Trained in philosophy and literature, not only was he ‘the first truly cultured emperor for more than a century’ (Brown), but also deserved ‘a prominent place among writers of the time in the Greek language’ (Stein), and he knew to surround himself with the best thinkers of his time. Julian was zealous in the fulfilment of his duty and enemy of all gentleness, since he never had mistresses or ephebes, never got drunk; the emperor went to work since dawn. He tried to rationalise the bureaucracy and place intellectuals in top government and administrative positions.

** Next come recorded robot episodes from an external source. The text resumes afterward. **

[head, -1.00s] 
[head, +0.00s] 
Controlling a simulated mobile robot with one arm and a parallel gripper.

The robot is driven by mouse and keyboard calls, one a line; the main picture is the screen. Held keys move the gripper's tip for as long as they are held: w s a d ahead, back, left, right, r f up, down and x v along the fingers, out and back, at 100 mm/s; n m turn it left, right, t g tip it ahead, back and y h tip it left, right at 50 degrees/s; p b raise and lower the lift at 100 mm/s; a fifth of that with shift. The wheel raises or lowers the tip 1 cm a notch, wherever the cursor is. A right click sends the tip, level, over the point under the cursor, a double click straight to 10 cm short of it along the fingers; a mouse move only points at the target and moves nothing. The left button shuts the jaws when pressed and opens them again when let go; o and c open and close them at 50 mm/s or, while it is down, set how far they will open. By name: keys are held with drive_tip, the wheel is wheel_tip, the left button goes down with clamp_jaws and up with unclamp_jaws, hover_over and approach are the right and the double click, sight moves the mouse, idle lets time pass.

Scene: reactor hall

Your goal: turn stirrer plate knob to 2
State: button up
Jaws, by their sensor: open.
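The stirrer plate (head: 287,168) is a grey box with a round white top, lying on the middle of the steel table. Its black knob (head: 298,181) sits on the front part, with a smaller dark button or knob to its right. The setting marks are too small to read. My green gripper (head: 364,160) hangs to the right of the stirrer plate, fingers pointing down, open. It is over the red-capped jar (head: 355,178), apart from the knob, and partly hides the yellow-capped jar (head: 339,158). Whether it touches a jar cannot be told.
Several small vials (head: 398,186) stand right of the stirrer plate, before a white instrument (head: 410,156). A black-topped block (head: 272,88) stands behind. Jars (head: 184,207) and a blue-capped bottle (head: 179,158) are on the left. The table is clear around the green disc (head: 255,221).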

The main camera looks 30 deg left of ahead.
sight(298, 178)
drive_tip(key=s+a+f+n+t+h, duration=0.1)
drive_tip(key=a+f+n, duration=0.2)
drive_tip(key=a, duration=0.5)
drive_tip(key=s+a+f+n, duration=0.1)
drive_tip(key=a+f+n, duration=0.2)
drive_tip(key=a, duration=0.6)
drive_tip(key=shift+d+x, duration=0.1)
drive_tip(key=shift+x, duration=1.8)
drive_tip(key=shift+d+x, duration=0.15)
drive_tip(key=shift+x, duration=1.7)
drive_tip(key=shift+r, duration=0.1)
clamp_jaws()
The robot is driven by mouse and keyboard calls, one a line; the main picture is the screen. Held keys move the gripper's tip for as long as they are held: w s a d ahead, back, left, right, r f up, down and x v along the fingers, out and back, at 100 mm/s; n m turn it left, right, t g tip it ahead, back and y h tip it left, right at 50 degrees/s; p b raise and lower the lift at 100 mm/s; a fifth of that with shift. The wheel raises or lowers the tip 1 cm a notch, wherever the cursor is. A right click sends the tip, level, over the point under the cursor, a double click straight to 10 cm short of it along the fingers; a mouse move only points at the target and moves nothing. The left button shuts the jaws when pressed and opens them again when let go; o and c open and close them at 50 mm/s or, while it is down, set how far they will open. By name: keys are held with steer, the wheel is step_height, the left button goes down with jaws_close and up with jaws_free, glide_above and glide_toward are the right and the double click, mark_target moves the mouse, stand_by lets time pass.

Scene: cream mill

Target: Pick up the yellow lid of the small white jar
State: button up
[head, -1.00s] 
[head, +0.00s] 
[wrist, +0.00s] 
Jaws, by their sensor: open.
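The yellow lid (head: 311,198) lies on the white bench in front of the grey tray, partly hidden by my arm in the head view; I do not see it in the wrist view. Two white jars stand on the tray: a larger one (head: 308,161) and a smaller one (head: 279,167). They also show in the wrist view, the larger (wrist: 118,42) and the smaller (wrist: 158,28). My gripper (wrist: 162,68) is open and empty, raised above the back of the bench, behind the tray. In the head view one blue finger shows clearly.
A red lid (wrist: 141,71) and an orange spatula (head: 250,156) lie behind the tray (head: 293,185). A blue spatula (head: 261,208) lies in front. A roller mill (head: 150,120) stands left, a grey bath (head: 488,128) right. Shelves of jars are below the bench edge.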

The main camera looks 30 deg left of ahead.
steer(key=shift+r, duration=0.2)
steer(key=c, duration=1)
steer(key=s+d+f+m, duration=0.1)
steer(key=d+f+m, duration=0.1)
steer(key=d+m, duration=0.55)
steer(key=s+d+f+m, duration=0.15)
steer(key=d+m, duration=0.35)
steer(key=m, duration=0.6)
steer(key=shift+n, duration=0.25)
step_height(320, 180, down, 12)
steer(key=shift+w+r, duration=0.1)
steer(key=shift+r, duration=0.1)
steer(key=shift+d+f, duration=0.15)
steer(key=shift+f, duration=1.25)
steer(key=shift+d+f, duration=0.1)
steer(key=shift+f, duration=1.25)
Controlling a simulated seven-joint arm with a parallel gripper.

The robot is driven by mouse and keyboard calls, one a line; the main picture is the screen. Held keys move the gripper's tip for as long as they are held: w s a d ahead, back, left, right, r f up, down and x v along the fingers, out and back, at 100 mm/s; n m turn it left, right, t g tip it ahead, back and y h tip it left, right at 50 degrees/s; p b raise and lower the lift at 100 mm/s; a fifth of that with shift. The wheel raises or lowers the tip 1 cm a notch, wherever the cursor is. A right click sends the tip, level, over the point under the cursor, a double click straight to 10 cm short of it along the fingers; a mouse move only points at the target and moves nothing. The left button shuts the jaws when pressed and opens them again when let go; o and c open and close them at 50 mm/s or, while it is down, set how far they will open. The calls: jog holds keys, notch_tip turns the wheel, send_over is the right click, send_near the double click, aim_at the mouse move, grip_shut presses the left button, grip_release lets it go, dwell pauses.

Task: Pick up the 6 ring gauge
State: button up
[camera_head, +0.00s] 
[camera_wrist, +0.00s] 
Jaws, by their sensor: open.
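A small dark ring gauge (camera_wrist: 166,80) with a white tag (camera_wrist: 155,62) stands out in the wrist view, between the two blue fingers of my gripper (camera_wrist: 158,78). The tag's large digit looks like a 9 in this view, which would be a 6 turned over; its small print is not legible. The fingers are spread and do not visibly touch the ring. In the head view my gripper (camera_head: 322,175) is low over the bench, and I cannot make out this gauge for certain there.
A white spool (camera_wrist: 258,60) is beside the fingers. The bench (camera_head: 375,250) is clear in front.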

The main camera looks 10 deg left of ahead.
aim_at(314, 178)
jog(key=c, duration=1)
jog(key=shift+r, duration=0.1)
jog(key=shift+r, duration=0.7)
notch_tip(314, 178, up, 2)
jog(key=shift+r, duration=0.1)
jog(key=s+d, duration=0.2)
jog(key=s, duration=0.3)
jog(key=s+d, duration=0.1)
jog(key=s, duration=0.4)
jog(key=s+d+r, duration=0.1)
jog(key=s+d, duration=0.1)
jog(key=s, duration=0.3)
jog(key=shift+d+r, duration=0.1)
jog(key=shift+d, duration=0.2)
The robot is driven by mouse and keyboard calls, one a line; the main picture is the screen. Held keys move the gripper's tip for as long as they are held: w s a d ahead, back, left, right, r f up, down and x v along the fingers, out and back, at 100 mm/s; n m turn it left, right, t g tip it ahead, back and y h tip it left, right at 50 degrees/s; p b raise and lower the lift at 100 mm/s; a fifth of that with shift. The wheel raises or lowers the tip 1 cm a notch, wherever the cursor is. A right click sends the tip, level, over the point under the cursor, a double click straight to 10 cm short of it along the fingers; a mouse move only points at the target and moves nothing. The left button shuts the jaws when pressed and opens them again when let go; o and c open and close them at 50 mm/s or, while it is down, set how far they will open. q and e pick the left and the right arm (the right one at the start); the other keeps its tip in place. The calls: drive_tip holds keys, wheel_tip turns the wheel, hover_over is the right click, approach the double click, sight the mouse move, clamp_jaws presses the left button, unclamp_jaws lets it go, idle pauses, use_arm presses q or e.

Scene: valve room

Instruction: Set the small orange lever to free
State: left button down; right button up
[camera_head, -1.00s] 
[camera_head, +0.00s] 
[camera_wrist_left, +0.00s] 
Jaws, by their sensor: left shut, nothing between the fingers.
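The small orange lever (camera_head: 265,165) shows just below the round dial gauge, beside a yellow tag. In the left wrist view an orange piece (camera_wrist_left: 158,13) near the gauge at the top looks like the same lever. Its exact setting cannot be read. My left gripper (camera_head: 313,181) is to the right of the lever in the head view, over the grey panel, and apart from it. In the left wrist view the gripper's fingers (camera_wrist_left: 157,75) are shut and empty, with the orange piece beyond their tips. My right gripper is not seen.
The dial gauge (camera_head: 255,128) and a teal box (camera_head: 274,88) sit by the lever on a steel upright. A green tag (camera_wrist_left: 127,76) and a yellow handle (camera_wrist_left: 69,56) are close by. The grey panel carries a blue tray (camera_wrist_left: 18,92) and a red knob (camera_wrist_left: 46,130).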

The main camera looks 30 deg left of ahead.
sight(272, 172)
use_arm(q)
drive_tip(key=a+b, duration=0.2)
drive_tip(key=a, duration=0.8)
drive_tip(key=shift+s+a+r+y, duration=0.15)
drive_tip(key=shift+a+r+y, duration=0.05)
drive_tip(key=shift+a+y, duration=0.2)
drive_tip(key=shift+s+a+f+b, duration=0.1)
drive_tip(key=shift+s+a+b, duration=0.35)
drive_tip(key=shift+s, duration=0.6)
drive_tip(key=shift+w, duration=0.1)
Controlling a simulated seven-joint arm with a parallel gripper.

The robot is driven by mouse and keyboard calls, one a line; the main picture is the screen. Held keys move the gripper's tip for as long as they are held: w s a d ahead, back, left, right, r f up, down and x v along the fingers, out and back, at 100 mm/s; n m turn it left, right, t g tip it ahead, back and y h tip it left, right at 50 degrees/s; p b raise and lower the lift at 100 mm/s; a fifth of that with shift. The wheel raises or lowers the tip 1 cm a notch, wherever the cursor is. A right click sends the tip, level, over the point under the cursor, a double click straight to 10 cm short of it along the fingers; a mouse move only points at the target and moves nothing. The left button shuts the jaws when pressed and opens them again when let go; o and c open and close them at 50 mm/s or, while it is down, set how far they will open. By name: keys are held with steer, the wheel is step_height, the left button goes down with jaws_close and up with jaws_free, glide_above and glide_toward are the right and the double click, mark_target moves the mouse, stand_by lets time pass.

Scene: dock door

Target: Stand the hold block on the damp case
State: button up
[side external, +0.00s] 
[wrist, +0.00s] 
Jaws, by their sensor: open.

Julian abolished the splendours of the court, the possession of eunuchs and jesters, and the whole system of flatterers, parasites, spies and whistleblowers who were fired by the thousands. He reduced the service, reduced the taxes by a fifth, acted with severity against the unfaithful collectors and sanitized the state mail. He also abolished the labarum, that is, the banner of the army with the anagram of Christ, and tried to resurrect ancient cults, festivals and the Paideia: classical education. He ordered the return of the old temples or the reconstruction of those that had been destroyed, and even the return of the statues and other sacred ornaments that adorned the gardens of the individuals who had appropriated them.
But he did not ban Christianity; on the contrary, he allowed the return of the exiled clerics, which only served to foment new conspiracies and tumults.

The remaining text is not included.